- _TASK STATEMENT_:
Transcribe the full listing below exactly.

- _RECORDED DATA_:
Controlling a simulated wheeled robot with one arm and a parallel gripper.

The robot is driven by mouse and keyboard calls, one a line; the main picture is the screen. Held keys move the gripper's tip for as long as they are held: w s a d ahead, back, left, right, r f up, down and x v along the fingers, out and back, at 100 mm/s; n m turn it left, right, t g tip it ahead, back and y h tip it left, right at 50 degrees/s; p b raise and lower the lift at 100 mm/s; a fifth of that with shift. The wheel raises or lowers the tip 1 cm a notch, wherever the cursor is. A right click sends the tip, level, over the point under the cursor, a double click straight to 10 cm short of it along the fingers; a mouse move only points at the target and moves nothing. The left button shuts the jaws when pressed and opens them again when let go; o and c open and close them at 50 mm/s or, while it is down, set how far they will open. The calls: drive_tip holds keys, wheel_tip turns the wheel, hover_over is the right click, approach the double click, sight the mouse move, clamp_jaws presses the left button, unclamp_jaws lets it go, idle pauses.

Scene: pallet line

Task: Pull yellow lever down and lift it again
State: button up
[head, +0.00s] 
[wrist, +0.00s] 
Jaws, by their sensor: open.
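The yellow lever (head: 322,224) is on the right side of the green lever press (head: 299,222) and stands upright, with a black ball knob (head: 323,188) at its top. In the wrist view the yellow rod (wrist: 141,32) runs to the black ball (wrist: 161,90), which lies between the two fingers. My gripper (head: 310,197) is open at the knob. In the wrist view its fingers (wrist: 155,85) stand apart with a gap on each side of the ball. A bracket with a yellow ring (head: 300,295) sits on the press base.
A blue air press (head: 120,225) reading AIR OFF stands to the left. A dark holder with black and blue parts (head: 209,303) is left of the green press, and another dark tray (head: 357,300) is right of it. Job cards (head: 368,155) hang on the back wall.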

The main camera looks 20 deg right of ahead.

- _EXERCISE RESULT_:
Controlling a simulated wheeled robot with one arm and a parallel gripper.

The robot is driven by mouse and keyboard calls, one a line; the main picture is the screen. Held keys move the gripper's tip for as long as they are held: w s a d ahead, back, left, right, r f up, down and x v along the fingers, out and back, at 100 mm/s; n m turn it left, right, t g tip it ahead, back and y h tip it left, right at 50 degrees/s; p b raise and lower the lift at 100 mm/s; a fifth of that with shift. The wheel raises or lowers the tip 1 cm a notch, wherever the cursor is. A right click sends the tip, level, over the point under the cursor, a double click straight to 10 cm short of it along the fingers; a mouse move only points at the target and moves nothing. The left button shuts the jaws when pressed and opens them again when let go; o and c open and close them at 50 mm/s or, while it is down, set how far they will open. The calls: drive_tip holds keys, wheel_tip turns the wheel, hover_over is the right click, approach the double click, sight the mouse move, clamp_jaws presses the left button, unclamp_jaws lets it go, idle pauses.

Scene: pallet line

Task: Pull yellow lever down and lift it again
State: button up
[head, +0.00s] 
[wrist, +0.00s] 
Jaws, by their sensor: open.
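The yellow lever (head: 322,224) is on the right side of the green lever press (head: 299,222) and stands upright, with a black ball knob (head: 323,188) at its top. In the wrist view the yellow rod (wrist: 141,32) runs to the black ball (wrist: 161,90), which lies between the two fingers. My gripper (head: 310,197) is open at the knob. In the wrist view its fingers (wrist: 155,85) stand apart with a gap on each side of the ball. A bracket with a yellow ring (head: 300,295) sits on the press base.
A blue air press (head: 120,225) reading AIR OFF stands to the left. A dark holder with black and blue parts (head: 209,303) is left of the green press, and another dark tray (head: 357,300) is right of it. Job cards (head: 368,155) hang on the back wall.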

The main camera looks 20 deg right of ahead.

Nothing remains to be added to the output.